● **Given information**:
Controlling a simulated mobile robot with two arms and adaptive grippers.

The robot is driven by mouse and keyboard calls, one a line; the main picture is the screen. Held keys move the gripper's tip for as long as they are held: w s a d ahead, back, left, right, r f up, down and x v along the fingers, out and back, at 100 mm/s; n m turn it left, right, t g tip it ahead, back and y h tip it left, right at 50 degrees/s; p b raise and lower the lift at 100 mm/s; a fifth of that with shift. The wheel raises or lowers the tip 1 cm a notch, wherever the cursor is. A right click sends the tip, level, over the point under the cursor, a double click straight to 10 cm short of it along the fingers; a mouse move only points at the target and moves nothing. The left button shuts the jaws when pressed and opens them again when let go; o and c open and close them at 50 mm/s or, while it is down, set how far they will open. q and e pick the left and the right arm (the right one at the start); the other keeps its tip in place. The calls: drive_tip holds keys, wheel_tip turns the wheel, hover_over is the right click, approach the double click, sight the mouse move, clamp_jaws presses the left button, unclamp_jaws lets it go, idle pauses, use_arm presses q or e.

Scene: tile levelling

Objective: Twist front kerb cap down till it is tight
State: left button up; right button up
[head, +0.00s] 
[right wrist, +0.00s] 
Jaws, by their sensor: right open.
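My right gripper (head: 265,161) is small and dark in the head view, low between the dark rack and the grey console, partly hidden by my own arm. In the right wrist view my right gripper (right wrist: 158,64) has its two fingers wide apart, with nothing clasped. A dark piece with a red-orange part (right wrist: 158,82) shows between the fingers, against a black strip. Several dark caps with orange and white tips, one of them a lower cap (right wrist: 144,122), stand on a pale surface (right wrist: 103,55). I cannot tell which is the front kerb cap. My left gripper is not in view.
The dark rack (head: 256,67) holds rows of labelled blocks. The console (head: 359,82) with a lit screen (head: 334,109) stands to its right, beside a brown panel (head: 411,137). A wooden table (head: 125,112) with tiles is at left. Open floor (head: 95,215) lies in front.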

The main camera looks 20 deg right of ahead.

● **Brief**:
The lines to be given again exactly are those from the one containing "Objective: Twist front" up to and including the one containing "[right wrist, +0.00s]".

● **Exercise response**:
Objective: Twist front kerb cap down till it is tight
State: left button up; right button up
[head, +0.00s] 
[right wrist, +0.00s] 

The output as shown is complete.